§ Prompt: Beginning at the line with "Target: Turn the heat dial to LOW", output each line to the end of the listing below exactly, please.
========================================
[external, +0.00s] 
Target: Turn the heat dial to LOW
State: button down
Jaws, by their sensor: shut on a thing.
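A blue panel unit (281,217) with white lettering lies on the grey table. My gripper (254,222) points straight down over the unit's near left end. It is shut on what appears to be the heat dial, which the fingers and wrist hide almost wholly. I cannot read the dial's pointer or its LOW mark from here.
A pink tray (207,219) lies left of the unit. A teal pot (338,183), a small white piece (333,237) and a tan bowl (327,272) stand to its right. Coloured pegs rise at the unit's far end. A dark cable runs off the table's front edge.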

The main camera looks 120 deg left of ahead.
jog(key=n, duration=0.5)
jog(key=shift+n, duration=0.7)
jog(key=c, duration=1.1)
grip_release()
========================================
§ The output:
Target: Turn the heat dial to LOW
State: button down
Jaws, by their sensor: shut on a thing.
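A blue panel unit (281,217) with white lettering lies on the grey table. My gripper (254,222) points straight down over the unit's near left end. It is shut on what appears to be the heat dial, which the fingers and wrist hide almost wholly. I cannot read the dial's pointer or its LOW mark from here.
A pink tray (207,219) lies left of the unit. A teal pot (338,183), a small white piece (333,237) and a tan bowl (327,272) stand to its right. Coloured pegs rise at the unit's far end. A dark cable runs off the table's front edge.

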The main camera looks 120 deg left of ahead.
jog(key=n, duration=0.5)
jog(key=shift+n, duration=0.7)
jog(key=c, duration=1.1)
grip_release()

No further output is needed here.